WHAT NEEDS TO BE DONE -
Set down exactly the lines in the records below that run from the line with "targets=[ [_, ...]" to the line with "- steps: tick", inclusive, and nothing more.

MATERIAL SUPPLIED -
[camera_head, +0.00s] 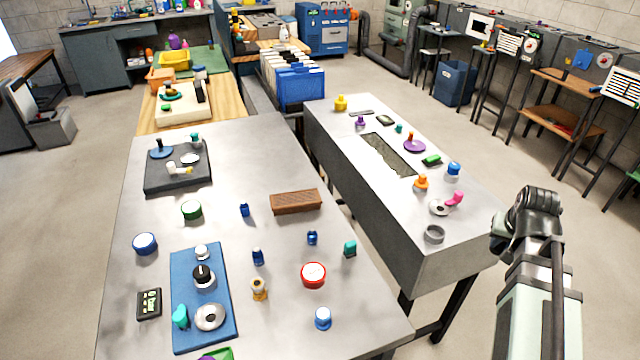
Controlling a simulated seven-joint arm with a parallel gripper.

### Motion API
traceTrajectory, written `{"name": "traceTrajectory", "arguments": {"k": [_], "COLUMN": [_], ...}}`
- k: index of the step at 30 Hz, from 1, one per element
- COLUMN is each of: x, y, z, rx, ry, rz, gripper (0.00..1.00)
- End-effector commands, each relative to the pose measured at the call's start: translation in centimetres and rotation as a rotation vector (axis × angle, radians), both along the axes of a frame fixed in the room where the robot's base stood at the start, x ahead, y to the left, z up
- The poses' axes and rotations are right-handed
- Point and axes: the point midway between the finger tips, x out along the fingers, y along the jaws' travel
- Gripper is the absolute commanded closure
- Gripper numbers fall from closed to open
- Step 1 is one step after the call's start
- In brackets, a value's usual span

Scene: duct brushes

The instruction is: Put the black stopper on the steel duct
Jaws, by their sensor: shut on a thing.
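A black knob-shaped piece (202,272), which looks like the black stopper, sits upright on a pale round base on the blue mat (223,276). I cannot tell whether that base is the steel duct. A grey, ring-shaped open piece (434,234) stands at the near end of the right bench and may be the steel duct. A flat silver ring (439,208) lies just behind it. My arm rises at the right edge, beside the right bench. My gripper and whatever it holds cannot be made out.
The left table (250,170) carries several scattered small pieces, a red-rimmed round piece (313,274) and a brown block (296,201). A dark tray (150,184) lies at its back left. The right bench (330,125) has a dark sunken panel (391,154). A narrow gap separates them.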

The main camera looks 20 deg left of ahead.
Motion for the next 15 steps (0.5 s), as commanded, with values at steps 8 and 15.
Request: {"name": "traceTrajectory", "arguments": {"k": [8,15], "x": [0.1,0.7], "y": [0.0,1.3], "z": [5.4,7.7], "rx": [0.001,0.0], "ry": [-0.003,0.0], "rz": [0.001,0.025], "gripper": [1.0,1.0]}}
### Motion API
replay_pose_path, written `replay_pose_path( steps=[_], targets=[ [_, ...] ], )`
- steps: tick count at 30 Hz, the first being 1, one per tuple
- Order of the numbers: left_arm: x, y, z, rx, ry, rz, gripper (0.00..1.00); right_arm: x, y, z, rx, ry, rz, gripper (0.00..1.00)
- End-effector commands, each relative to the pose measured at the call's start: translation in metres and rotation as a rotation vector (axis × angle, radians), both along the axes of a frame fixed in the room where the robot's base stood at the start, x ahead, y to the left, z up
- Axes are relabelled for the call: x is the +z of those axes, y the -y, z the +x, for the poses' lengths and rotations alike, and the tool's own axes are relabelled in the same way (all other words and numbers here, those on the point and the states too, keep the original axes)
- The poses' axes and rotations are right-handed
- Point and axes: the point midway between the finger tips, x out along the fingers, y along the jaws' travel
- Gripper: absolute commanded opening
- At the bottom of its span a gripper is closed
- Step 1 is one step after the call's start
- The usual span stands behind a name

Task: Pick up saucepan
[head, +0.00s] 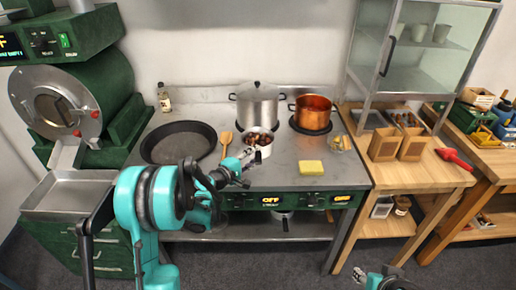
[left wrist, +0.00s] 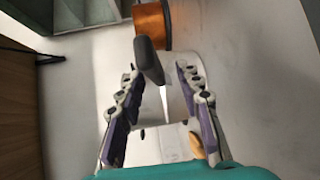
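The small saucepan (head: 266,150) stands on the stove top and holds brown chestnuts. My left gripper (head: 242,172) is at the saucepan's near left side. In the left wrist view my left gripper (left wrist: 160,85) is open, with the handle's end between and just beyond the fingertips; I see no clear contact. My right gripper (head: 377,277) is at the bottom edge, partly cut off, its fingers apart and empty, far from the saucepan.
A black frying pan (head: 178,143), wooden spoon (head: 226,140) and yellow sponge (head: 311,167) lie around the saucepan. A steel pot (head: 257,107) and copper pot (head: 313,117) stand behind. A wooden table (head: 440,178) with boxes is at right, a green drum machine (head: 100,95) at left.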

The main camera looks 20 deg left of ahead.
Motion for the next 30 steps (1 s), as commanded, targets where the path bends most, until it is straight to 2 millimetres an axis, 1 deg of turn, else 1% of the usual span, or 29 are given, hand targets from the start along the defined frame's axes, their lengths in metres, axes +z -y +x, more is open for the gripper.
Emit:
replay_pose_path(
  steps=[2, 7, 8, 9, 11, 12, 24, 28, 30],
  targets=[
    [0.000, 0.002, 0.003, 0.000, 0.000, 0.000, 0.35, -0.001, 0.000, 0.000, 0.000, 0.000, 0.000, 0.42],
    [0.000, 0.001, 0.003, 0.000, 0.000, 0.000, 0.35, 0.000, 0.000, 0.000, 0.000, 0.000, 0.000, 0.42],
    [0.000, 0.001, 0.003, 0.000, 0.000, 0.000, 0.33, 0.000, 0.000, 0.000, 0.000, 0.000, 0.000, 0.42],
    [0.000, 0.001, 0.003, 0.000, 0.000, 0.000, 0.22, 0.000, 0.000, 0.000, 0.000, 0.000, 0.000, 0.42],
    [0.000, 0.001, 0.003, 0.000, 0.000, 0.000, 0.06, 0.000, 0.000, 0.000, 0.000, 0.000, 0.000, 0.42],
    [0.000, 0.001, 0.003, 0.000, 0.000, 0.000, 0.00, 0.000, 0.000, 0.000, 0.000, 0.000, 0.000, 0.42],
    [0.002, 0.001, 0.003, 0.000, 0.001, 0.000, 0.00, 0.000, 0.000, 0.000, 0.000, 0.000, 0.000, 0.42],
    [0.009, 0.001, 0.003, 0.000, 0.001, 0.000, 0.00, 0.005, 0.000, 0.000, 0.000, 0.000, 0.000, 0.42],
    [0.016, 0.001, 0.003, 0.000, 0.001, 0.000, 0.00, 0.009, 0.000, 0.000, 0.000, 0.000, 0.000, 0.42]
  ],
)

ANSWER TO THE PROBLEM -
replay_pose_path, written `replay_pose_path( steps=[_], targets=[ [_, ...] ], )`
- steps: tick count at 30 Hz, the first being 1, one per tuple

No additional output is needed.